Находившиеся близ города монастыри к 1926 году один за другим были закрыты. Самый дальний из них, Преображенский, располагался километрах в 9-12-ти на северо-восток от города, в живописной местности между Иргизом и заросшим лесом озером Ковшик. Он служил резиденцией епископа Уральского и Николаевского Тихона; там же помещалась и основанная свт. Тихоном миссионерская школа. В двадцатых годах монастырь был превращен в тюрьму, но недавно эту тюрьму перевели ближе к городу, на юго-восточную окраину, в православный женский Вознесенский монастырь. Там еще функционировала церковь, закрытая только в начале 1927 года, и часть корпусов еще занимали монахини, которых постепенно переселяли в город. Говорили, что перенести тюрьму вынудила необходимость: с некоторого времени в Преображенском монастыре начал слышаться подземный звон, не дававший покоя ни заключенным, ни охране.

Третий монастырь, женский, единоверческий, Никольский, находился километрах в трех к югу от города, как и первые два, тоже на берегу Иргиза; там уже несколько лет существовала трудовая артель, организованная монахинями.

В городе имелись кладбищенская и единоверческая церкви и два собора – Старый, екатерининских времен, деревянный и приземистый, и Новый, кирпичный, насчитывавший всего два-три десятка лет[2].

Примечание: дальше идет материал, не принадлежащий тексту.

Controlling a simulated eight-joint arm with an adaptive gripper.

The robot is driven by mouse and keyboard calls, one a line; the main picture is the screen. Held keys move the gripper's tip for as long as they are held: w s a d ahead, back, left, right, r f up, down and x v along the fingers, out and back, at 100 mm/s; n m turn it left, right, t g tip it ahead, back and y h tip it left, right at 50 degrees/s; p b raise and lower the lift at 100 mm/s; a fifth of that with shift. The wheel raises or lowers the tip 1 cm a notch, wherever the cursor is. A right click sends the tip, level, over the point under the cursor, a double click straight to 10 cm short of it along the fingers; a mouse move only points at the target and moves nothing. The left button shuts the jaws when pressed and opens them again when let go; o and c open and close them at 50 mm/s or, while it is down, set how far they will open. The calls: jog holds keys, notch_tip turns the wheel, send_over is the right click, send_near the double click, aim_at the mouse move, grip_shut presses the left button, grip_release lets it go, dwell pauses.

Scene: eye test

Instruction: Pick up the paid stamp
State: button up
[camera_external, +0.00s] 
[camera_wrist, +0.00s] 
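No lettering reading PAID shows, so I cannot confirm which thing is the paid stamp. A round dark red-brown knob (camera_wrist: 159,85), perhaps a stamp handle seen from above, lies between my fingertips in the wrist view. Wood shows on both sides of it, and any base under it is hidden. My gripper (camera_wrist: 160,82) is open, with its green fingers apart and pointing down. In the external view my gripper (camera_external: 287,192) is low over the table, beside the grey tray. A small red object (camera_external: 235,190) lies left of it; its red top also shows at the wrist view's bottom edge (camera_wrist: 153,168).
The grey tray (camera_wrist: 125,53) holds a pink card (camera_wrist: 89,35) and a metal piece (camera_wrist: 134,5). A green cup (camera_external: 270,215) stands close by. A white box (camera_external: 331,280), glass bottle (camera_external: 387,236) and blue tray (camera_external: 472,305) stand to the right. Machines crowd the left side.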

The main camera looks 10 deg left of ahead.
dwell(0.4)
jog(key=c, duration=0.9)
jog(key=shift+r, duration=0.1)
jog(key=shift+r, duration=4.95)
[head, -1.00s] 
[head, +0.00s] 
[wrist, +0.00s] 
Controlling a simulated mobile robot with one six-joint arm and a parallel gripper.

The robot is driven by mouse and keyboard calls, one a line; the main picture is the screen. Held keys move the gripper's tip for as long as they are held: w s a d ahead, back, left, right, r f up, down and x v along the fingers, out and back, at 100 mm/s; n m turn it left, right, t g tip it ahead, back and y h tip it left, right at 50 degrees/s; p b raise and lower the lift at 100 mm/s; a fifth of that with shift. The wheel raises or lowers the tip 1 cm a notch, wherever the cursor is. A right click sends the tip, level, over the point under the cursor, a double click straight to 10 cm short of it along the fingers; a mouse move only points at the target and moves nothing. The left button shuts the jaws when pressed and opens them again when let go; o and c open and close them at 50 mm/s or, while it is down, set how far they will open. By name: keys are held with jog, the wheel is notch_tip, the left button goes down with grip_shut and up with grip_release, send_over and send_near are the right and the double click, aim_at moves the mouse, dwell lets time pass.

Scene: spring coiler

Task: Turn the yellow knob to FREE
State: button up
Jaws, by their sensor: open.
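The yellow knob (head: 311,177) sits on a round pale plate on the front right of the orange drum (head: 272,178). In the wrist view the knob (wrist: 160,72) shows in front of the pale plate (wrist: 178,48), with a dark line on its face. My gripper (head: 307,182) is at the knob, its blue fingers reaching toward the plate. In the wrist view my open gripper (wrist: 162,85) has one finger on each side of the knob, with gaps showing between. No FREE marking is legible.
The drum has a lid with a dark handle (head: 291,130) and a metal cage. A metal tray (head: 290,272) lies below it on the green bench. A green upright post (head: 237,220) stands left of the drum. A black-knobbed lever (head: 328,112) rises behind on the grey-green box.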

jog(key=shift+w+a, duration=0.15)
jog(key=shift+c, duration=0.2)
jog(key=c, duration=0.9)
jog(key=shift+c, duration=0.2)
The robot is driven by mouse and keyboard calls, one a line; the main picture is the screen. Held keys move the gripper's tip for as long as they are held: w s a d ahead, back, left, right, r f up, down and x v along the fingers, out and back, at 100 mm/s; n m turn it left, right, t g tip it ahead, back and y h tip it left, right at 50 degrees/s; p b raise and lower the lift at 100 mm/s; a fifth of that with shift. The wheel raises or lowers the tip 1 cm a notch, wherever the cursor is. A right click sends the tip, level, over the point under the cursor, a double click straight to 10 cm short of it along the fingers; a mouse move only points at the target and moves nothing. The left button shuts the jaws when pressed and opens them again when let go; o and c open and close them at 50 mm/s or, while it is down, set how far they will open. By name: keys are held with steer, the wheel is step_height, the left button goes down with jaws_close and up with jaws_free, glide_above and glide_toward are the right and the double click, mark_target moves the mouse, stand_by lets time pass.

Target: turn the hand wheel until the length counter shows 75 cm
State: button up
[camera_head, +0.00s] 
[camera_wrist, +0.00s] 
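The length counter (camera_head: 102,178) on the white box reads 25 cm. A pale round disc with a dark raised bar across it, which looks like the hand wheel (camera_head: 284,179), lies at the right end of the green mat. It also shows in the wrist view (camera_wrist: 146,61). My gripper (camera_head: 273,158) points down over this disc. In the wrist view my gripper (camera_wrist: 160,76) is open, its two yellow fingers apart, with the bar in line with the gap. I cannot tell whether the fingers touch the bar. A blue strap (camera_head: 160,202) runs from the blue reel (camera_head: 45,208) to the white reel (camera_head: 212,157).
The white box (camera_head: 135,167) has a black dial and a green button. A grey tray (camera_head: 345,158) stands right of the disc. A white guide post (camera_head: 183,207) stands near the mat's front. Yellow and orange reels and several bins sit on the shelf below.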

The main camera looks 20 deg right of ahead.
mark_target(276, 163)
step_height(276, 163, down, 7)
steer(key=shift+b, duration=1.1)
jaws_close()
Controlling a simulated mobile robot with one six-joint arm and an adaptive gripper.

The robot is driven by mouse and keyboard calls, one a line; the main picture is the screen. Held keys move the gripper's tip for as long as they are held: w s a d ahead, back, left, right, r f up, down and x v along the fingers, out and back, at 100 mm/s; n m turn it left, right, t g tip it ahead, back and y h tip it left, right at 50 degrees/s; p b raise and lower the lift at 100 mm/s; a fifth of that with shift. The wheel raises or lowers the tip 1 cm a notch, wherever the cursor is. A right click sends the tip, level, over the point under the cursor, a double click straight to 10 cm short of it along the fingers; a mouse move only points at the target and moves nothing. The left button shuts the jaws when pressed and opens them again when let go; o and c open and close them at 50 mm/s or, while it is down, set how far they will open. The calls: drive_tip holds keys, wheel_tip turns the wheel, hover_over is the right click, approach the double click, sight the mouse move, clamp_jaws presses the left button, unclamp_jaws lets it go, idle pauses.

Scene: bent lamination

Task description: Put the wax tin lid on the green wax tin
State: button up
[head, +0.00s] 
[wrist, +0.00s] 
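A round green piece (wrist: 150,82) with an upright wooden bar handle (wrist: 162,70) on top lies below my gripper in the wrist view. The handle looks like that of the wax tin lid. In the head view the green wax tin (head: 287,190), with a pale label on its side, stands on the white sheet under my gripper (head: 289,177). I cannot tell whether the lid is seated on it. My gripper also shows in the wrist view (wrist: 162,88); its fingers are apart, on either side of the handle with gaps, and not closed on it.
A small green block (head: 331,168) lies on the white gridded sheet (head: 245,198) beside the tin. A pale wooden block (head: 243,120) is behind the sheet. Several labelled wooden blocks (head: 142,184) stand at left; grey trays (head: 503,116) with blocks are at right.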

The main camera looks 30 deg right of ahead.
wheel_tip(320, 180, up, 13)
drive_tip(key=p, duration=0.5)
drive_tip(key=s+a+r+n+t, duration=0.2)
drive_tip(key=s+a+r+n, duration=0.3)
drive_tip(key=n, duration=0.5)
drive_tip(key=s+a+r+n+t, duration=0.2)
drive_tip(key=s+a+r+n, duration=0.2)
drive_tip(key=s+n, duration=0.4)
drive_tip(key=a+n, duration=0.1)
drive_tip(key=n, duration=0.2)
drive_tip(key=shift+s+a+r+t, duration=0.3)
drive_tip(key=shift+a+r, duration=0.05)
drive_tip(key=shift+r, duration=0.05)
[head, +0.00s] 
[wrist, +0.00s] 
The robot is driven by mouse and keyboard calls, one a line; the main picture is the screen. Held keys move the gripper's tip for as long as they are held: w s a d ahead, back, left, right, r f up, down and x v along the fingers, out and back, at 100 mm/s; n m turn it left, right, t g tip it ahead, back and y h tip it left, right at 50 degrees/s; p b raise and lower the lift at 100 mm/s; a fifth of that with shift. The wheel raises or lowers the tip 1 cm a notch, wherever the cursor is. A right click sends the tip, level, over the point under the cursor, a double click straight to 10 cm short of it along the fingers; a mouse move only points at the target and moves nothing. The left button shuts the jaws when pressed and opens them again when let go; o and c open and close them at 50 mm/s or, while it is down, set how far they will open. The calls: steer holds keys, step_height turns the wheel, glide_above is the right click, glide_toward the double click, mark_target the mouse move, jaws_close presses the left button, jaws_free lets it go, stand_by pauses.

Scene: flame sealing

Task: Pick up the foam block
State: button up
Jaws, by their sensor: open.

Соборы стояли на двух, примыкавших одна к другой, площадях или на одной, разделенной глубоким оврагом, а совсем рядом со Старым высилась громада еще одного, самого нового собора. Его начали было строить перед войной 1914 г., вывели стены и своды, а докончить помешала война. Так он и стоял, непокрытый, под дождями, снегом, как памятник прошлого, дав тему для местной пословицы. Когда в городе хотели сказать о чем-то, что делалось очень медленно, говорили: «Как собор строится». В двадцатых годах его начали разбирать, но добротный цемент превратил здание в крепкий монолит, кирпичи не отделялись, а ломались и крошились, работа еле подвигалась. Тогда вместо прежней пословицы стали говорить: «Как собор ломают».

1

Кстати, старинные старообрядки так же носили платки. Кто у кого заимствовал?

2

Прилагательные Старый и Новый употреблялись в городе, как собственные имена.